Perpignan: Torreilles
Finally, the build-up ends and the beach becomes more natural and wild. Torreilles beach is long and deep, with parking nearby. It has two beach bar/restaurants (from June 1) which are a fun place to retreat to after a few hours of sweltering on your towel (try the L’Ovalie Beach 06 03 78 80 22) . Just sit here with your Pastis and olives watching the sail boats dart about, with the Pyrenees towering in the distance.
Perpignan: St Cyprien :
St Cyprien is really 3 beaches – North, Central and South (also known as Plage de la Lagune). We’ve given it a ‘Good’ rating because the North and South portions of the beach are lovely – thin stretches of sand that go on for miles. The North beach is the best – bigger and with better sand than the Southerly stretch. The Central part of the beach is the commercial heart – with lots of shops and restaurants and the resulting fall in atmosphere and beauty. Like all of Perpignan’s beaches, it’s quite windy here (thanks to the Tramontane wind) so very popular with kite surfers. And of course, the views of the Pyrenees give the beach a certain atmosphere.

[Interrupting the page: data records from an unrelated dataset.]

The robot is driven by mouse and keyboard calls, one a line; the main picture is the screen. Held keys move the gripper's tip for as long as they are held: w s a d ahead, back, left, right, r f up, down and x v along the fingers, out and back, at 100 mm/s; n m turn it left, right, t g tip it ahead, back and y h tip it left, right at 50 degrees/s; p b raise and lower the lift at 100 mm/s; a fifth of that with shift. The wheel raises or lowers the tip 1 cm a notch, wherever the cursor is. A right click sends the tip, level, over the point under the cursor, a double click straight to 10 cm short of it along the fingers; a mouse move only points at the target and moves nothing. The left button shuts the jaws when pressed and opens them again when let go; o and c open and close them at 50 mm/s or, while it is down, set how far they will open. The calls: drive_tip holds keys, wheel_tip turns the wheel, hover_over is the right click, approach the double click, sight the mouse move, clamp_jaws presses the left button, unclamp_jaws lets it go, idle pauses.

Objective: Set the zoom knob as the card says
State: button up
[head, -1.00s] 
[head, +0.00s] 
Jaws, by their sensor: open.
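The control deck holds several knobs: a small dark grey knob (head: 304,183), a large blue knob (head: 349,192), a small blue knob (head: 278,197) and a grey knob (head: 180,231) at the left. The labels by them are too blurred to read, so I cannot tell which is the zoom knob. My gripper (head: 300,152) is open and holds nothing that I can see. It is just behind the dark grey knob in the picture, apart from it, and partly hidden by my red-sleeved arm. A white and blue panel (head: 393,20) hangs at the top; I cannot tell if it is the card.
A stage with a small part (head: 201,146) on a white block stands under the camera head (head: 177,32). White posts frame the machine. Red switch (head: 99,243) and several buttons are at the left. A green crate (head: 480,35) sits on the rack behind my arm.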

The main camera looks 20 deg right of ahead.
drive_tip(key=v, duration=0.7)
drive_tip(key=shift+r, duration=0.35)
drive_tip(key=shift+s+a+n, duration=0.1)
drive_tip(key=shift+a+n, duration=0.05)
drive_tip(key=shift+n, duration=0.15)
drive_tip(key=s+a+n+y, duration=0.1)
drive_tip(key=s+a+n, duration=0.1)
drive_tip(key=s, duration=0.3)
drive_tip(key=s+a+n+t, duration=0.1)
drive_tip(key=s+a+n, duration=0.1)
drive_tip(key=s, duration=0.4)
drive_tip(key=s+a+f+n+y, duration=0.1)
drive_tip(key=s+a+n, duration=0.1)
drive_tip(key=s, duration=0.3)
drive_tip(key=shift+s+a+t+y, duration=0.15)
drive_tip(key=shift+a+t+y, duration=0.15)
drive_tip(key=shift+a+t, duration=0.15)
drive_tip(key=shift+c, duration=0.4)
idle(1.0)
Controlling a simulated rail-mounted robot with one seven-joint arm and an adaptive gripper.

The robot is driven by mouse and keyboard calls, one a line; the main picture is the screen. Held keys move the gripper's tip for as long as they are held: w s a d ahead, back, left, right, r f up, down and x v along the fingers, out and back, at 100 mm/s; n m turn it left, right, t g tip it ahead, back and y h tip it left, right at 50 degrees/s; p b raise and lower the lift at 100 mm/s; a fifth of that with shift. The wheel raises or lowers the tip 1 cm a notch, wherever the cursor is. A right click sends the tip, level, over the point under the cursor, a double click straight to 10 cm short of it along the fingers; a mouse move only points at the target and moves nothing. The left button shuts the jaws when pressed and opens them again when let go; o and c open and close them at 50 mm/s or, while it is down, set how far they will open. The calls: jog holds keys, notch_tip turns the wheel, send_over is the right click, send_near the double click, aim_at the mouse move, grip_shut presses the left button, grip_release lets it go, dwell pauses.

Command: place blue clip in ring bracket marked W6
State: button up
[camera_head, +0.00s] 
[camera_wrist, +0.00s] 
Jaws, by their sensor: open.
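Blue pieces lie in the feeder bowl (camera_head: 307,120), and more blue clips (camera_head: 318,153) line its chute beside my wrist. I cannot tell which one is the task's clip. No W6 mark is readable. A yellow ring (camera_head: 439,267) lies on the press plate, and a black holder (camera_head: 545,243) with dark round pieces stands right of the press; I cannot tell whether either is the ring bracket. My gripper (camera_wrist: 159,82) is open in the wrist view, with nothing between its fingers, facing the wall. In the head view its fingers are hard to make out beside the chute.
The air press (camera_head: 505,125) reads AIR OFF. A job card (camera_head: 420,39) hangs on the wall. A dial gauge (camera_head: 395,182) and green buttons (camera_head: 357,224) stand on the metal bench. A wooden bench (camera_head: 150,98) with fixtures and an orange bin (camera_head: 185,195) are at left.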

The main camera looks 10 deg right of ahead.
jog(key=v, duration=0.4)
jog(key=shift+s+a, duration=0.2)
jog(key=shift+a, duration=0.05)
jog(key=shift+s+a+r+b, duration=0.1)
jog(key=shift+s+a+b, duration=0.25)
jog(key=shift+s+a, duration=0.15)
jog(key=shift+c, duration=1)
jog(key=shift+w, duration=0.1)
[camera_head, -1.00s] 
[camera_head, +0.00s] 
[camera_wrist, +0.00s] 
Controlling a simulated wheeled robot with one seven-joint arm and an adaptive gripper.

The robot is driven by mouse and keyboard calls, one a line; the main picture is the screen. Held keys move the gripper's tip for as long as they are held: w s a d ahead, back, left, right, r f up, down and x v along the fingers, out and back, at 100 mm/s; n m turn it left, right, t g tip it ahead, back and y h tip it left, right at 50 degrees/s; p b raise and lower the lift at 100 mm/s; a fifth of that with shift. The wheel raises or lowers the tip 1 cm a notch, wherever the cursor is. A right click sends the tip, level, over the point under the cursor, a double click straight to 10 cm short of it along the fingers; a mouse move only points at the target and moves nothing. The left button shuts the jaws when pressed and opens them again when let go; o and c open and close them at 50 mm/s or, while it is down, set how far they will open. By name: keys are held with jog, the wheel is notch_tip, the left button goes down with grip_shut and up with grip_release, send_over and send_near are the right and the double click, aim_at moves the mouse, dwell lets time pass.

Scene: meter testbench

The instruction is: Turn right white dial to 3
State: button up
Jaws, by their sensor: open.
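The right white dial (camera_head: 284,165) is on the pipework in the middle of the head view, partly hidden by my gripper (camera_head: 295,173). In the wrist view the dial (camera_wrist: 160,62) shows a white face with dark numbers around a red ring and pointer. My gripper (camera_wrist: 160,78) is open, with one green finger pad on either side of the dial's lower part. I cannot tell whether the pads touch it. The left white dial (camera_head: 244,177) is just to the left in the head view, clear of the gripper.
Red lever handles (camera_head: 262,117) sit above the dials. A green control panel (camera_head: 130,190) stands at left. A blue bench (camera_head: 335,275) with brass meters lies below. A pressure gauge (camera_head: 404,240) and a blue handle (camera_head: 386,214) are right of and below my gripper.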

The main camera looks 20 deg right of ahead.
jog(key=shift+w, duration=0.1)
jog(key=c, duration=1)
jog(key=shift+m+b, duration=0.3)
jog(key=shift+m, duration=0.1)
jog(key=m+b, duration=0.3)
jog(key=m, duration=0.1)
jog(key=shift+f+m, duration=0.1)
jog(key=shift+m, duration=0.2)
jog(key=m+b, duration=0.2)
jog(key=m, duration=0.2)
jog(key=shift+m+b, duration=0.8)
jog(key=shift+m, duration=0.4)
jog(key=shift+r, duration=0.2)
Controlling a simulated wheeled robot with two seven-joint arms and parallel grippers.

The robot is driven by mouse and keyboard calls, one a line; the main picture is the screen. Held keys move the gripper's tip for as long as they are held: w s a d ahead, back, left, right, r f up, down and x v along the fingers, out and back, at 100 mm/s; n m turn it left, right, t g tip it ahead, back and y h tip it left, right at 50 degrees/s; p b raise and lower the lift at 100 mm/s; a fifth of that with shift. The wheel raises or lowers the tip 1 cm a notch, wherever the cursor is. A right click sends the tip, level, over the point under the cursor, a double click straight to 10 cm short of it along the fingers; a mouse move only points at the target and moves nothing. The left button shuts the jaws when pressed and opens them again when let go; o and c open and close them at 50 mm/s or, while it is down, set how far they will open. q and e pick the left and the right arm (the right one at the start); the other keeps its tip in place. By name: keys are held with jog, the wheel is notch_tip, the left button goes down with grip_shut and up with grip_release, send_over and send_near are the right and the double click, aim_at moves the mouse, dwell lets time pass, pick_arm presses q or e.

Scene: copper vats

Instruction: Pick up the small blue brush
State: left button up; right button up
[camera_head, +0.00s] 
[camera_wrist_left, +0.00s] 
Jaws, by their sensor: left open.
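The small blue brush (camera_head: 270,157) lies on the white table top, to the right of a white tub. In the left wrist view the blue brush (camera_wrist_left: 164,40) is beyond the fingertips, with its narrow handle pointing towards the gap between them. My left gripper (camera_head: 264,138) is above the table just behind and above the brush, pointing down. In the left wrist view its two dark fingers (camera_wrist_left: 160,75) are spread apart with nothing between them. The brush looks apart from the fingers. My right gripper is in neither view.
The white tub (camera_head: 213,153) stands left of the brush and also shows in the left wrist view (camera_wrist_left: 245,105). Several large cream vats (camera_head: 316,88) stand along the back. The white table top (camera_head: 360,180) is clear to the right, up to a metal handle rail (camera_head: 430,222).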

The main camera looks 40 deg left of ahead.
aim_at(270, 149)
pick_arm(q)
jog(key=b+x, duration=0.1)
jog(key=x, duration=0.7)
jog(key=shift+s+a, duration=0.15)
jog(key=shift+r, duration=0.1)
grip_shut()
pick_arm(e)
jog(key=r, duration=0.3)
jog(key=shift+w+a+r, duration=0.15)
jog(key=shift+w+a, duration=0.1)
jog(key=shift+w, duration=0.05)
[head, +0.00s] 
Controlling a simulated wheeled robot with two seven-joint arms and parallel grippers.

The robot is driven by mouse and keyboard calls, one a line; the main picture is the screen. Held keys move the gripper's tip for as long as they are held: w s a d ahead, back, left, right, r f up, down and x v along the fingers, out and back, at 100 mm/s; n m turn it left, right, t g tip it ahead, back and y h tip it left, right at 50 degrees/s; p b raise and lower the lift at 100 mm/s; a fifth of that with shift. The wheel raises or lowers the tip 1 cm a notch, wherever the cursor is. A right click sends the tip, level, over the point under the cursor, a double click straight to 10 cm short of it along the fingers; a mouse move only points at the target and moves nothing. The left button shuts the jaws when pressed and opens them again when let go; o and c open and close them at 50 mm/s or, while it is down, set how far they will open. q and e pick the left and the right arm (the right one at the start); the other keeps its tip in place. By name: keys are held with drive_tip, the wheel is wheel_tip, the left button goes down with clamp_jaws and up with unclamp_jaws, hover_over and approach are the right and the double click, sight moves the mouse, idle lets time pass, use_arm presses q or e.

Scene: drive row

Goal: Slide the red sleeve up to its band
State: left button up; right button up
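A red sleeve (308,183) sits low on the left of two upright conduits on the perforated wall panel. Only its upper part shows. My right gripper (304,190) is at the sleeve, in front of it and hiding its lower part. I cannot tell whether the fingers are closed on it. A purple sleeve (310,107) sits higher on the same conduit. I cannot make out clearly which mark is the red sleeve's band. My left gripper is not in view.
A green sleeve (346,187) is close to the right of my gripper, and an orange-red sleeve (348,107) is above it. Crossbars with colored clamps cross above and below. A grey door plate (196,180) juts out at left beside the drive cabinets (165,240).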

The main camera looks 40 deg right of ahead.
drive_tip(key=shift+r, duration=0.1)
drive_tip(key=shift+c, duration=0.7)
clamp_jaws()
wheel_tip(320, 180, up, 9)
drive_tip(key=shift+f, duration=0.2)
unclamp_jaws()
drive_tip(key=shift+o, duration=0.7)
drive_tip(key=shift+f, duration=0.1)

Perpignan: Argelès North :
Argeles is frequently said to be one of the best beaches in all of France – and this half of the beach certainly deserves that accolade. The beach is enormous, like many of Languedoc’s beaches, but it has the edge in two important respects. Firstly, the views of the Pyrenees from here are stunning, and make a unique backdrop for any sub-bathing session. And secondly, the beach is separated from the holiday homes and camping areas behind it by a lush park of grass, flowers and pine trees. So you feel you’re away from it all, even though civilisation is only a few meters away.